### THE TASK
Return all of the data exactly as written, without the pictures.

### DATA SEGMENT
▬▬▬▬▬▬
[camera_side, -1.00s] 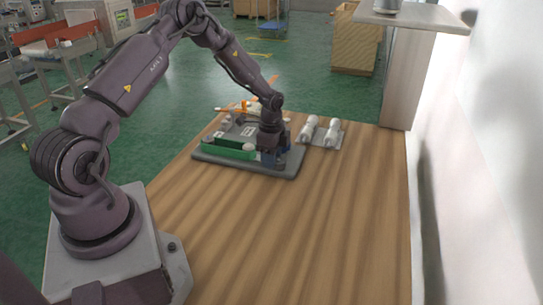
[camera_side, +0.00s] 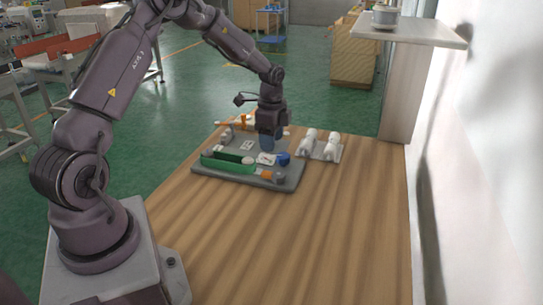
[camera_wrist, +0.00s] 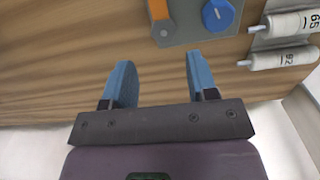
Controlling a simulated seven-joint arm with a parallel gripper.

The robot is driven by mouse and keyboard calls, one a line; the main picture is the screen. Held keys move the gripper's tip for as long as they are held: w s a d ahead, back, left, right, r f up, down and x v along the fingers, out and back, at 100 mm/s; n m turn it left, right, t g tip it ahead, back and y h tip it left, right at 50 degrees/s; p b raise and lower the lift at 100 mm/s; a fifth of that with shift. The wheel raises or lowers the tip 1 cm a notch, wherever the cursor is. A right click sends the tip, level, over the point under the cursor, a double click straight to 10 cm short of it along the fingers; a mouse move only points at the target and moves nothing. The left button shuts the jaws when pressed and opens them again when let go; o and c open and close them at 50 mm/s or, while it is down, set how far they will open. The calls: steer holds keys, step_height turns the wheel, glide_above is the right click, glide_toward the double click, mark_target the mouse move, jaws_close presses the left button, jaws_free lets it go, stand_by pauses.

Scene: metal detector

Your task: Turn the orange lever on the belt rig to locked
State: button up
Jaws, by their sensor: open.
▬▬▬▬▬▬
### RESPONSE TO THIS TASK
[camera_side, -1.00s] 
[camera_side, +0.00s] 
[camera_wrist, +0.00s] 
Controlling a simulated seven-joint arm with a parallel gripper.

The robot is driven by mouse and keyboard calls, one a line; the main picture is the screen. Held keys move the gripper's tip for as long as they are held: w s a d ahead, back, left, right, r f up, down and x v along the fingers, out and back, at 100 mm/s; n m turn it left, right, t g tip it ahead, back and y h tip it left, right at 50 degrees/s; p b raise and lower the lift at 100 mm/s; a fifth of that with shift. The wheel raises or lowers the tip 1 cm a notch, wherever the cursor is. A right click sends the tip, level, over the point under the cursor, a double click straight to 10 cm short of it along the fingers; a mouse move only points at the target and moves nothing. The left button shuts the jaws when pressed and opens them again when let go; o and c open and close them at 50 mm/s or, while it is down, set how far they will open. The calls: steer holds keys, step_height turns the wheel, glide_above is the right click, glide_toward the double click, mark_target the mouse move, jaws_close presses the left button, jaws_free lets it go, stand_by pauses.

Scene: metal detector

Your task: Turn the orange lever on the belt rig to locked
State: button up
Jaws, by their sensor: open.

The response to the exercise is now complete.